> Instructions for the task:
Going through the material below, please gather all lines with the word "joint" in them.

> Record excerpts:
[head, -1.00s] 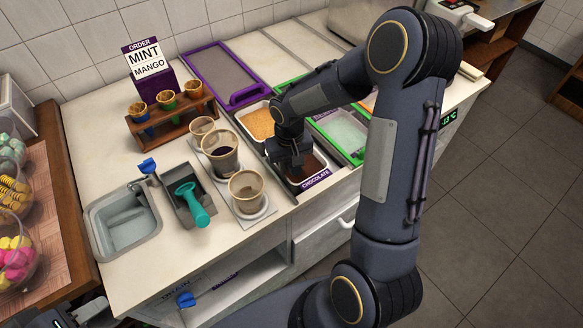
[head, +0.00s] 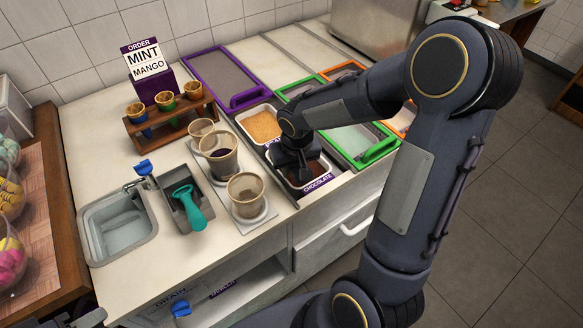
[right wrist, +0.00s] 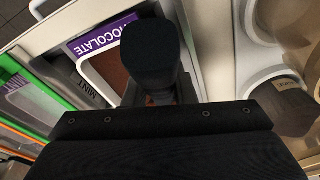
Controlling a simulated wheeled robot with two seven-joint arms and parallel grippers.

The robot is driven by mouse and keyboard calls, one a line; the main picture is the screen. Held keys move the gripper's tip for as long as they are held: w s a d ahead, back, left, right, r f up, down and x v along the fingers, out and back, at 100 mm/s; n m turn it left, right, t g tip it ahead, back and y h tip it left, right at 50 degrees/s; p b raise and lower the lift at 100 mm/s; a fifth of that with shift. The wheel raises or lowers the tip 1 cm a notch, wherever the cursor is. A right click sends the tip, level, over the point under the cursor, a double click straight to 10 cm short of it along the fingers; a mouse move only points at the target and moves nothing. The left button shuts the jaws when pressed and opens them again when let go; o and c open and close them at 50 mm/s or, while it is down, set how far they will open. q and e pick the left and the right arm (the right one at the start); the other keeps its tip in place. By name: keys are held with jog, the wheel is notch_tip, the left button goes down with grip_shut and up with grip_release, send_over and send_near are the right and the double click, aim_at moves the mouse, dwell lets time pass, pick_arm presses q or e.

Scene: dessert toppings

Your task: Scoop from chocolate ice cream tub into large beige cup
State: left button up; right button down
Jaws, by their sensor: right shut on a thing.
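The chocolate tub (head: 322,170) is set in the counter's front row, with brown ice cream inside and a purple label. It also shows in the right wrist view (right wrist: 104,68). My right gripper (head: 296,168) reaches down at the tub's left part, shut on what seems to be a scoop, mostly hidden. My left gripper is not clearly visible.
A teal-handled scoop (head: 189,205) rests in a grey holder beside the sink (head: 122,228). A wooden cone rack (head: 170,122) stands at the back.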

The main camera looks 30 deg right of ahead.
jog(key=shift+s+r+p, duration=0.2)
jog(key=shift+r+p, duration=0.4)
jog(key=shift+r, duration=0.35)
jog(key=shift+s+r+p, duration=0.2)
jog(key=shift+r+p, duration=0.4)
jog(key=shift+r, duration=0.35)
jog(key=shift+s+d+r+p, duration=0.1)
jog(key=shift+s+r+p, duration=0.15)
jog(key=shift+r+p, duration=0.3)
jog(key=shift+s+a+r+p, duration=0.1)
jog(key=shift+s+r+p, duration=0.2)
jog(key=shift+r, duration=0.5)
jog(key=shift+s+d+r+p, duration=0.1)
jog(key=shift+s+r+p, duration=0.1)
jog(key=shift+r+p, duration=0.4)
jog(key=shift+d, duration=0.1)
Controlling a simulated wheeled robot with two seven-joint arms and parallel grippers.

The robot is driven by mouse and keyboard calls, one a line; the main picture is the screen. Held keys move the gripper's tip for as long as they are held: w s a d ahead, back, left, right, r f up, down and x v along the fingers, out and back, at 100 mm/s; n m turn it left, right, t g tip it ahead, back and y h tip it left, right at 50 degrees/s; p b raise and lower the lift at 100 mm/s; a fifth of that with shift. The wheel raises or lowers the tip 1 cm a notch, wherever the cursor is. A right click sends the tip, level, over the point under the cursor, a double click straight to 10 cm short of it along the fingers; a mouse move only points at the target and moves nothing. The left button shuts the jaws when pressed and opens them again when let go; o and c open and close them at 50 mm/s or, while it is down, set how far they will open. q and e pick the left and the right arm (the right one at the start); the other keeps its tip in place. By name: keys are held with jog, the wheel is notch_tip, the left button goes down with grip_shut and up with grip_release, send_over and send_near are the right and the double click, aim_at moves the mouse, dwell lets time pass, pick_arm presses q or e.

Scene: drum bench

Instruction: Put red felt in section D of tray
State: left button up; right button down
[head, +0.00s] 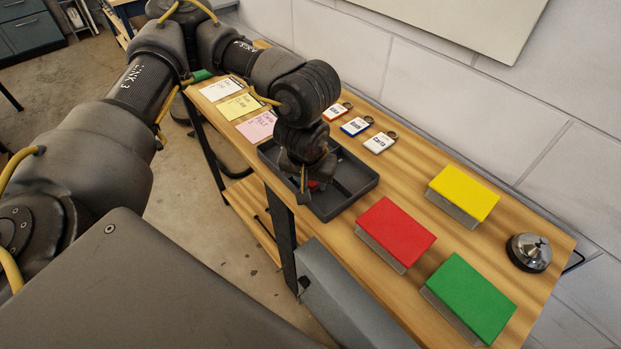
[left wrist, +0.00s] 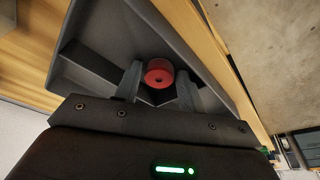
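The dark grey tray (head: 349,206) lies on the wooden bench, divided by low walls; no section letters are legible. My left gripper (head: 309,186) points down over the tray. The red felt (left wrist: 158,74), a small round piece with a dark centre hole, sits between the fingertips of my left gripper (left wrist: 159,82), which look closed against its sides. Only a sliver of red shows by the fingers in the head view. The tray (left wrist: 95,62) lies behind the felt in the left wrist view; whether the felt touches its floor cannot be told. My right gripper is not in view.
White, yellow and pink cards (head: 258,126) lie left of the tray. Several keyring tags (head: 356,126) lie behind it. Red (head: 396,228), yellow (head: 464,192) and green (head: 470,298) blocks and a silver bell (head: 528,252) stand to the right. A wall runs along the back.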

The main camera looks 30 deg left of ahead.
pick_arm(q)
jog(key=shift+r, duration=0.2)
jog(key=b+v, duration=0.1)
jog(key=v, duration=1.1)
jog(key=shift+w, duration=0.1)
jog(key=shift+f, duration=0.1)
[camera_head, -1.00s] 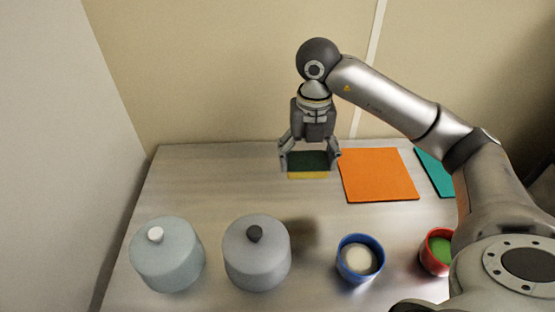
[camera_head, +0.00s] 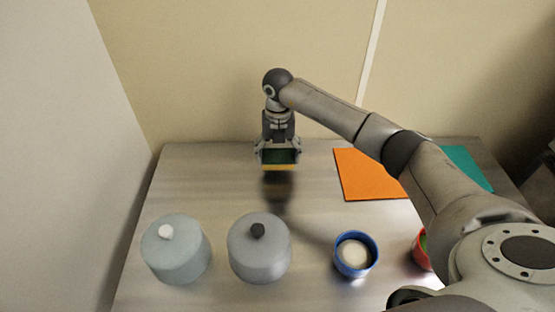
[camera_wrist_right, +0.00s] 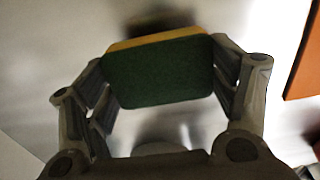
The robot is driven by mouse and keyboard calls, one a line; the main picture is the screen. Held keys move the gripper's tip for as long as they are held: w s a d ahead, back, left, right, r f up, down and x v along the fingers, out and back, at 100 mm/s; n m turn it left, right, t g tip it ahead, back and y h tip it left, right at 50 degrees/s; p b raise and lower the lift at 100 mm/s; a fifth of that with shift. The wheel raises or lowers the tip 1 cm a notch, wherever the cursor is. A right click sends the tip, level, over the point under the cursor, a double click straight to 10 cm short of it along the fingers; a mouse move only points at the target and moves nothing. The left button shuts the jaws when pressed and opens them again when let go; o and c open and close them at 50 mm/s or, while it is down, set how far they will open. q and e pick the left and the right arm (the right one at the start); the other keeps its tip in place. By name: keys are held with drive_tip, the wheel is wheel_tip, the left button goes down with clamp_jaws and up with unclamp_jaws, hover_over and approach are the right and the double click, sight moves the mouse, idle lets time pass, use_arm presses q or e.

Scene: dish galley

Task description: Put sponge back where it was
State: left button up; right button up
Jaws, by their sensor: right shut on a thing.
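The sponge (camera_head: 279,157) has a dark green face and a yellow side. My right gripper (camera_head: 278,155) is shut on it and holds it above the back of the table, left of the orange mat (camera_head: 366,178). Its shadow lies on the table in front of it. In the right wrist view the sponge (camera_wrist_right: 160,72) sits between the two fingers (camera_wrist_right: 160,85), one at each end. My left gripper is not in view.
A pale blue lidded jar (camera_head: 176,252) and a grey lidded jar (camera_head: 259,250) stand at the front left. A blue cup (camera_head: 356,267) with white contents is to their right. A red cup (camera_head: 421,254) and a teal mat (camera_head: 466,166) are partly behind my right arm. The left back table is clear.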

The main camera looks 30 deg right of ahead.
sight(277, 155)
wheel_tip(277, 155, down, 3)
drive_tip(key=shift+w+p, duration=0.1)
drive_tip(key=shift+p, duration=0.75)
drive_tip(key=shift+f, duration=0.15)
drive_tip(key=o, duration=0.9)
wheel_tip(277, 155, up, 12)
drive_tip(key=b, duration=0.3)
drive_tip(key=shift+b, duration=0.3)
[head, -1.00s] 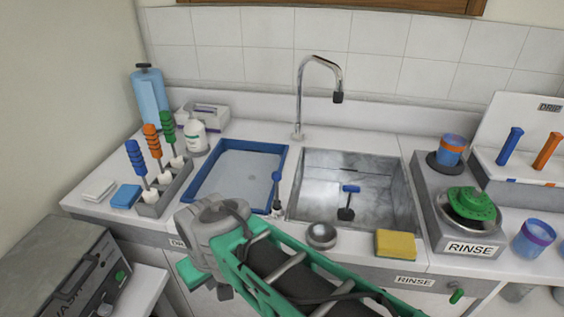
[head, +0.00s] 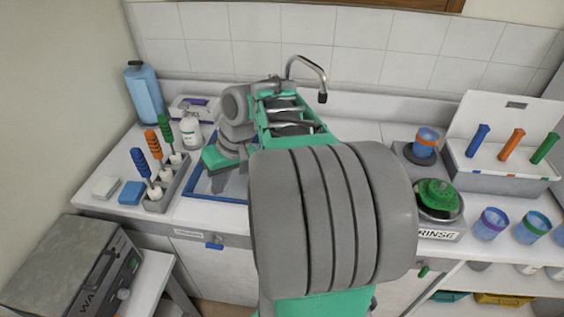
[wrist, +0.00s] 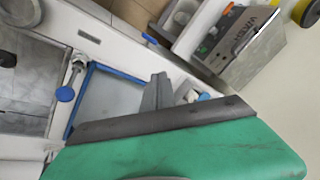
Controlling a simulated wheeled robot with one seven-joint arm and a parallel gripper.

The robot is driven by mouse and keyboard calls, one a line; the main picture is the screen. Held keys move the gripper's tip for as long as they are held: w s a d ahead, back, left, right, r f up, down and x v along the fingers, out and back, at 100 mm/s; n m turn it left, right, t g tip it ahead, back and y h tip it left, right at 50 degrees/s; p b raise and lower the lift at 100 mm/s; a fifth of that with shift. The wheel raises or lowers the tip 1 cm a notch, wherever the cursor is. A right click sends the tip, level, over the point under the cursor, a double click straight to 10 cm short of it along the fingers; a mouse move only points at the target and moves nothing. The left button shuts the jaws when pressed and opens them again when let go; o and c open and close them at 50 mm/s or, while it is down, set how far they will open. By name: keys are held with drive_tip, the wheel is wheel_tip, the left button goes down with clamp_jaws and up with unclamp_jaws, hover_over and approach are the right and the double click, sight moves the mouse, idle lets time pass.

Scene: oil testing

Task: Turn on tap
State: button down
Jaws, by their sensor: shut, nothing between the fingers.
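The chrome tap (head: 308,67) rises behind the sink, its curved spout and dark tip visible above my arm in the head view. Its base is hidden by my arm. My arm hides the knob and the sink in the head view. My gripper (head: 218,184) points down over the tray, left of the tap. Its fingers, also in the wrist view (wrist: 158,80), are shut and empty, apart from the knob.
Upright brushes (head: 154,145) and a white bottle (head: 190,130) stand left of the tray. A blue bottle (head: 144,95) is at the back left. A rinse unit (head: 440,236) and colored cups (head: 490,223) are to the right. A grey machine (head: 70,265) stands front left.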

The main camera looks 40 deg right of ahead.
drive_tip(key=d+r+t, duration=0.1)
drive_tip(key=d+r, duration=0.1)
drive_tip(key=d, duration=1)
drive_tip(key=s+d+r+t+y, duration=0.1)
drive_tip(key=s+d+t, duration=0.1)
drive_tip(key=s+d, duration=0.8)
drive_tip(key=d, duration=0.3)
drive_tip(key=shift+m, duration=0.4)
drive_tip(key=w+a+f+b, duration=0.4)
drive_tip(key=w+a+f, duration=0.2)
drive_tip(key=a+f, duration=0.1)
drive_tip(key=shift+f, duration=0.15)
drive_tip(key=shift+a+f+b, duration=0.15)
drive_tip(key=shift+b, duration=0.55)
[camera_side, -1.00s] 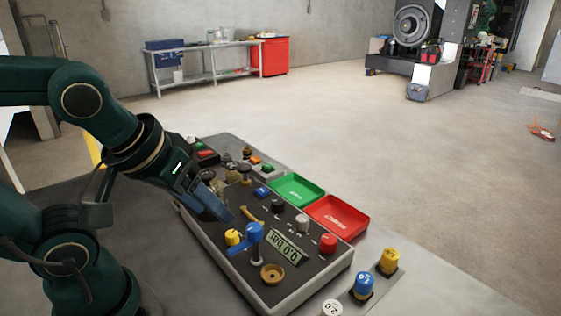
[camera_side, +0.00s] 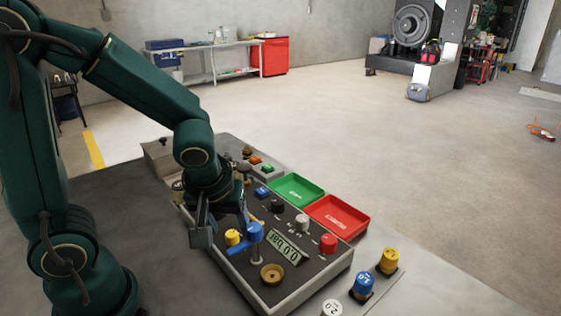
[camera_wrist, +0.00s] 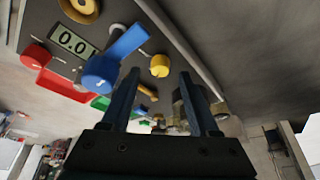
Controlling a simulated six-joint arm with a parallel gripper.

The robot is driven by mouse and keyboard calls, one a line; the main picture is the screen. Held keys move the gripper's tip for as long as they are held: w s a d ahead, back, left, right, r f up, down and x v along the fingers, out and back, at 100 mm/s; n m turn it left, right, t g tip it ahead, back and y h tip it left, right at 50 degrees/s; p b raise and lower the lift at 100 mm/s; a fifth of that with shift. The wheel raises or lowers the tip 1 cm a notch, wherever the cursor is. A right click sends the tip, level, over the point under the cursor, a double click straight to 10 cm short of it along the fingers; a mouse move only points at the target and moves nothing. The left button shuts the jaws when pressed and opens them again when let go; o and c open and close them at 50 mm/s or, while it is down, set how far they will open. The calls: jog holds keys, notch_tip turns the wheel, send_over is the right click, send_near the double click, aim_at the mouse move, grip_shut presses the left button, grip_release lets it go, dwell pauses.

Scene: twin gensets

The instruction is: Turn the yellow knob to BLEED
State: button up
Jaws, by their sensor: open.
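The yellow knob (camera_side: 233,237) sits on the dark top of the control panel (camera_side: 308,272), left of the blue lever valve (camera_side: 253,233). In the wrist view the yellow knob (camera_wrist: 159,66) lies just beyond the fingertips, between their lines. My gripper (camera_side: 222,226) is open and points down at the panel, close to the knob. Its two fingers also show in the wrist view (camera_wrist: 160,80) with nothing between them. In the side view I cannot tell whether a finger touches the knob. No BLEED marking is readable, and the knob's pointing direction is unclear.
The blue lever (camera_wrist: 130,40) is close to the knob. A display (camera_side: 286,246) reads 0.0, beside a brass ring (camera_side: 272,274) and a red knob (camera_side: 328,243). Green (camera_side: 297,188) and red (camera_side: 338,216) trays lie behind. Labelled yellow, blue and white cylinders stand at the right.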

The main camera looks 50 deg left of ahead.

> Completed exercise:
Controlling a simulated wheeled robot with two seven-joint arms and parallel grippers.
Controlling a simulated wheeled robot with two seven-joint arms and parallel grippers.
Controlling a simulated wheeled robot with one seven-joint arm and a parallel gripper.
Controlling a simulated six-joint arm with a parallel gripper.

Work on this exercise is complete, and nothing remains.